Tuesday, 3 August 2010

Trade union leaders continue to fight fire with spittle

The PCS union has called for a "day of action" on the 20th October to coincide with George Osborne's Comprehensive Spending Review. It is also one of several unions pressing the TUC to take the lead on a "robust campaign in defence of public services."

The problem is that, although the plans by the new government need to be fought, the response from trade union leaders continues to be lacklustre.

As BBC News reports, the latest "plans" amount to little more than begging the TUC to initiate action from the top down. PCS "wants the TUC to organise a huge demonstration on 23 October." The GMB "wants the TUC to lead a co-ordinated campaign across the labour movement and local communities." RMT General Secretary Bob Crow has said that "the TUC has to be the launch pad for the fight back."

It seems that none of these unions know the history of the organisation that they're appealing to. The TUC has a long record of inaction on - and even outright opposition to - workers' struggles in Britain.

For example, in May 1926, the organisation's leaders visited Downing Street to announce an end to the then-ongoing General Strike. This, despite the government's insistence that it had "no power to compel employers to take back every man who had been on strike."

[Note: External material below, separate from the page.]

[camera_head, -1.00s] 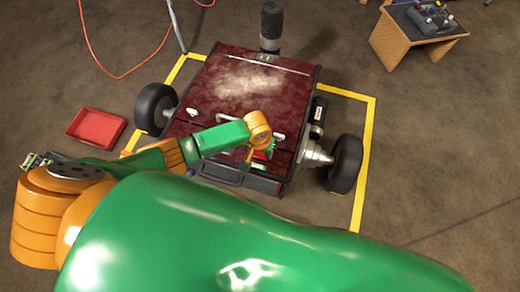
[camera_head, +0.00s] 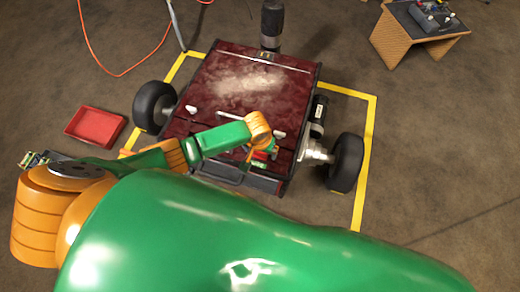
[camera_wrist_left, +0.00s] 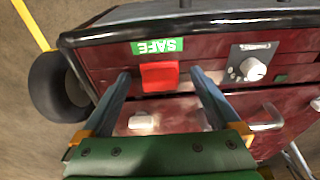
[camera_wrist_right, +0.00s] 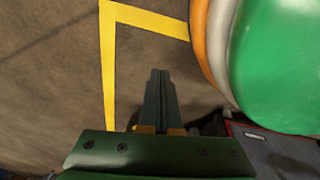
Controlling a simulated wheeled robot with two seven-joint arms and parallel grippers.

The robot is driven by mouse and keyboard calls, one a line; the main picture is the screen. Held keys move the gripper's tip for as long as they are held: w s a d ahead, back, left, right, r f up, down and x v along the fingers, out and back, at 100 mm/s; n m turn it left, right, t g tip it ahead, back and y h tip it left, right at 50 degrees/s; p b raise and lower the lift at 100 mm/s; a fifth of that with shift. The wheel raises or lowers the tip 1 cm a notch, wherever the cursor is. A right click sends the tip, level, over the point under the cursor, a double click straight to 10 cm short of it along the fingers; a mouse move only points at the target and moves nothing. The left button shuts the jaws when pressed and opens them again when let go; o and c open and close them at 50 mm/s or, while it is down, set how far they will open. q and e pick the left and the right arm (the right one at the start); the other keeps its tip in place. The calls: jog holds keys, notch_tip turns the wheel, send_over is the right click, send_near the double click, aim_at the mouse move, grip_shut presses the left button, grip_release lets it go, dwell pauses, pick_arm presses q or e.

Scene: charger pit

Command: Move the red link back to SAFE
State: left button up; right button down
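The red link (camera_wrist_left: 160,77) sits on the dark red cart's panel, just beside the green SAFE label (camera_wrist_left: 157,46), which reads upside down in the left wrist view. My left gripper (camera_wrist_left: 159,71) is open, with one finger on each side of the link and a visible gap on both sides. In the head view the left gripper (camera_head: 256,153) is small at the cart's near edge, and the link is partly hidden there. My right gripper (camera_wrist_right: 160,74) has its fingers together, empty, above bare floor.
The panel also carries a round white knob (camera_wrist_left: 253,69) and a handle (camera_wrist_left: 267,118). The cart (camera_head: 240,95) stands inside a yellow floor line (camera_head: 366,140). A red tray (camera_head: 96,127) lies at left, and a small bench (camera_head: 415,40) stands at the back right.

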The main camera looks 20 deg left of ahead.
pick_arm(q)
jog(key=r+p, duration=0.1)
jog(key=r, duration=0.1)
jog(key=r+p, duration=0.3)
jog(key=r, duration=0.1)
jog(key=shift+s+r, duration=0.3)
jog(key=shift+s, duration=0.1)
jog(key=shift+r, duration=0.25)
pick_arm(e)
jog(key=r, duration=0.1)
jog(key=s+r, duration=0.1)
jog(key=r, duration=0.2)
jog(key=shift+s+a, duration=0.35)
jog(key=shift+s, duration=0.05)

It left the miners, who held out until October, high-and-dry, and countless workers unemployed or facing worse conditions than before. And this after, at the beginning of the strike, it had only called out workers in "key industries," to ensure that "revolutionary elements" could not dominate the action.

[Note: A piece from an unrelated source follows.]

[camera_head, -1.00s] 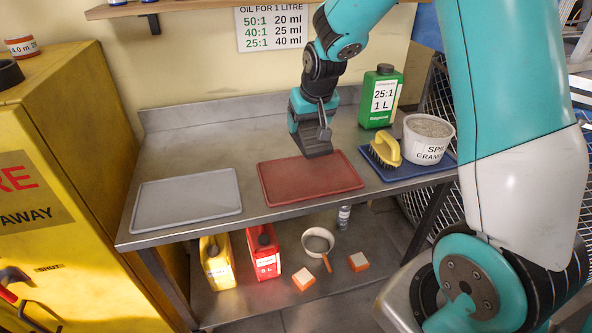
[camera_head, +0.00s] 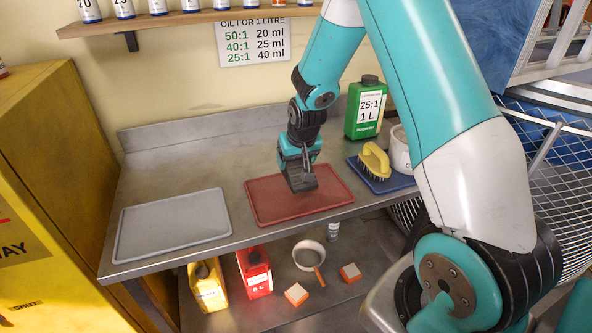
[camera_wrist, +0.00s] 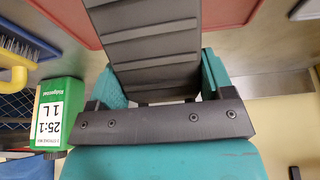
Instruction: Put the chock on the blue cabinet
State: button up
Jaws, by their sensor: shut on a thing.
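The chock (camera_head: 302,181) is a dark grey ridged wedge held in my gripper (camera_head: 298,160). In the head view it shows in front of the red tray's back half; whether it touches the tray I cannot tell. In the wrist view the ridged chock (camera_wrist: 150,50) fills the top middle, between the teal fingers of my gripper (camera_wrist: 160,85). A blue mottled panel (camera_head: 475,35) at the top right of the head view may be the blue cabinet; only part shows, and its top is out of view.
A yellow cabinet (camera_head: 60,170) stands left. A wire mesh basket (camera_head: 545,170) is at right. A wall shelf (camera_head: 180,20) hangs above.

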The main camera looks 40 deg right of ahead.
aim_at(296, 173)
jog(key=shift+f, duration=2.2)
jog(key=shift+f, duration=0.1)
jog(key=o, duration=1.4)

In the present, the TUC refuses to call a national demonstration. Its response to the attacks on our class over the past two years is lacklustre at best.

It is a bureaucratic organ, led by people whose lifestyles and pay packets put them far from the workers they claim to represent. The same can be said of all full time trade union leaders, who see more of the bosses than they do of their members. They are predisposed towards compromise and sell-out.

That is why they view the TUC as capable of leading a fight against Cameron's class war, and it is why they think a "robust campaign" of "co-ordinated protests" will suffice.
We need a massive, grassroots campaign of industrial and community action without regard to either laws designed in favour of the bosses or the pragmatism of overpaid bureaucrats.

If trade unionists genuinely want to fight back, this is what they should be pushing for. Not by begging for orders from the top, but by rallying for action at the bottom.

Where officials deny action, mass meetings should force it. When bureaucrats cut off strike funds, local whip-rounds and benefit events should replenish them. And if full-timers concede to management or government to bring an action to an end, the rank-and-file should ignore them.

Most importantly, actions that are legal, such as one-day strikes, should be overridden by those that are effective - occupations, wildcat and indefinite strikes, even sabotage and more creative things such as good work strikes.
Rank-and-file workers are the trade union movement, not those at the top who offer fine words and gesture politics.

If the fight against the cuts is to have any success, we need to take it back from the bureaucrats. Otherwise, what the mainstream media is calling an "autumn of discontent" will amount to nothing more than pissing in the wind.